## Begin
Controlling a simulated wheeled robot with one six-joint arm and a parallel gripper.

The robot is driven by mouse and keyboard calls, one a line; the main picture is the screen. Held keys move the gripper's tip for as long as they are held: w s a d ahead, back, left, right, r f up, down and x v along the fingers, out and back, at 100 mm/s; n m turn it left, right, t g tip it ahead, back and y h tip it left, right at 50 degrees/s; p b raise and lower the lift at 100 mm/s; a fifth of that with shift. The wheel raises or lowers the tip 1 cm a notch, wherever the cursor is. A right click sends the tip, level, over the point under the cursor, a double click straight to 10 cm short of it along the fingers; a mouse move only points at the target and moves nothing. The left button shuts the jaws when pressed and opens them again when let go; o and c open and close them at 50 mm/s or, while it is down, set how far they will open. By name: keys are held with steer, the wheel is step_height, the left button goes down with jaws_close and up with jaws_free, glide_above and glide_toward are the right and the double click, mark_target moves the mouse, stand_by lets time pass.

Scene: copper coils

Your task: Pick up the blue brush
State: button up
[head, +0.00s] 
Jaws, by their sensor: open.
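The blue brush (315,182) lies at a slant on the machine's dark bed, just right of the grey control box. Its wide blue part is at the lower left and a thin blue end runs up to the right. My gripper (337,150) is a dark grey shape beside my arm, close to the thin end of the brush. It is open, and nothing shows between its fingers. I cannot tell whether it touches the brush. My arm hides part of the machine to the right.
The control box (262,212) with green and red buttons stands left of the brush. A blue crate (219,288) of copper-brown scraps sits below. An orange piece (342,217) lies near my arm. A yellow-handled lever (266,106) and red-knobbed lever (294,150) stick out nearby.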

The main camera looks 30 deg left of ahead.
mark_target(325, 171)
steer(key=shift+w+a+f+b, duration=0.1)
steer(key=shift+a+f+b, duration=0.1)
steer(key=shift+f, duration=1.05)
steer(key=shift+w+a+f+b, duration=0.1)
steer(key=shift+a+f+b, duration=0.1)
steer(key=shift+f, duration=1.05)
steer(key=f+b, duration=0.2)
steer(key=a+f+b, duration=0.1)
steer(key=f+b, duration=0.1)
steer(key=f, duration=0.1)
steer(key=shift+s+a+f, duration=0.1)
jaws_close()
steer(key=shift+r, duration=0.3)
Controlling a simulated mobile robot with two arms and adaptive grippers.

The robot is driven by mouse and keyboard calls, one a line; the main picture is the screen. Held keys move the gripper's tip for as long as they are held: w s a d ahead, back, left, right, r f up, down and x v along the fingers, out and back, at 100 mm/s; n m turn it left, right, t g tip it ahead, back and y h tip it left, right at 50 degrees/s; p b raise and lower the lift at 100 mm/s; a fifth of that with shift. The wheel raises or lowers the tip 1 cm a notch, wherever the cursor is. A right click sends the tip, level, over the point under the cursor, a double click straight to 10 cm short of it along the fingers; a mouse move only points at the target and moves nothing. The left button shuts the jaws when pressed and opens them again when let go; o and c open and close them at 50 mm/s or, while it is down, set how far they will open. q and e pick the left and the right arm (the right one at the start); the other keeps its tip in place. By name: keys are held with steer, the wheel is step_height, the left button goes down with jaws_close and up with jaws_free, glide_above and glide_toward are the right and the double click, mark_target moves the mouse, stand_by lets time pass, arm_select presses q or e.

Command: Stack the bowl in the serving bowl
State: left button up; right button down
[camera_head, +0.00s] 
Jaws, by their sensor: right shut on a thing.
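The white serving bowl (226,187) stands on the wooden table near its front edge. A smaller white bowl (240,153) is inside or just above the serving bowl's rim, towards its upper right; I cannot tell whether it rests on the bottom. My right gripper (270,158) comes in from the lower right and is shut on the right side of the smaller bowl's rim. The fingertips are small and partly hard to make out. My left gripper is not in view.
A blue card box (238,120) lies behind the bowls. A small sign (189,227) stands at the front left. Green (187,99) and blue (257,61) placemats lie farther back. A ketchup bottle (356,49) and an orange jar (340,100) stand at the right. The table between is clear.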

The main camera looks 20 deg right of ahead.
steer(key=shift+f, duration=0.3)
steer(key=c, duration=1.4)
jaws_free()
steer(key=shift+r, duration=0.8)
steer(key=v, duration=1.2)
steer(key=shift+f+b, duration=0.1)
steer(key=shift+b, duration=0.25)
## End
TASK BRIEF = Check every line in the material above for the string "State", then give only the number of lines that have it.

EXERCISE ANSWER = 2